Begin PROVIDED DATA

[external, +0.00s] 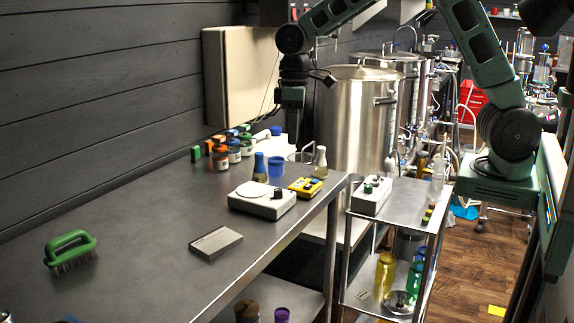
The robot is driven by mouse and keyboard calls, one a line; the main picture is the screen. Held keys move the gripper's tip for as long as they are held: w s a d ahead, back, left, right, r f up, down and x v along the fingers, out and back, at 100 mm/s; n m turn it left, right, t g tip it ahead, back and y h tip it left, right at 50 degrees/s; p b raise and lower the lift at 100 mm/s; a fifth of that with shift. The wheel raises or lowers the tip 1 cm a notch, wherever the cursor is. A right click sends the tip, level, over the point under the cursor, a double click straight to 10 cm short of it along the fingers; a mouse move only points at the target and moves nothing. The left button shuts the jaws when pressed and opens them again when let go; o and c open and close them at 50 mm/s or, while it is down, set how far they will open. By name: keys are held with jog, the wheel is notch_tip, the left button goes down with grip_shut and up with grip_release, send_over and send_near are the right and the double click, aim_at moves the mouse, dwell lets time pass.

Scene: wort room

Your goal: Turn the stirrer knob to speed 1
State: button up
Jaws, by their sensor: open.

End PROVIDED DATA

-- WORK INSTRUCTIONS --
Copy the data exactly. Any picture it contains is to be omitted.

-- FULL SOLUTION --
[external, +0.00s] 
The robot is driven by mouse and keyboard calls, one a line; the main picture is the screen. Held keys move the gripper's tip for as long as they are held: w s a d ahead, back, left, right, r f up, down and x v along the fingers, out and back, at 100 mm/s; n m turn it left, right, t g tip it ahead, back and y h tip it left, right at 50 degrees/s; p b raise and lower the lift at 100 mm/s; a fifth of that with shift. The wheel raises or lowers the tip 1 cm a notch, wherever the cursor is. A right click sends the tip, level, over the point under the cursor, a double click straight to 10 cm short of it along the fingers; a mouse move only points at the target and moves nothing. The left button shuts the jaws when pressed and opens them again when let go; o and c open and close them at 50 mm/s or, while it is down, set how far they will open. By name: keys are held with jog, the wheel is notch_tip, the left button goes down with grip_shut and up with grip_release, send_over and send_near are the right and the double click, aim_at moves the mouse, dwell lets time pass.

Scene: wort room

Your goal: Turn the stirrer knob to speed 1
State: button up
Jaws, by their sensor: open.

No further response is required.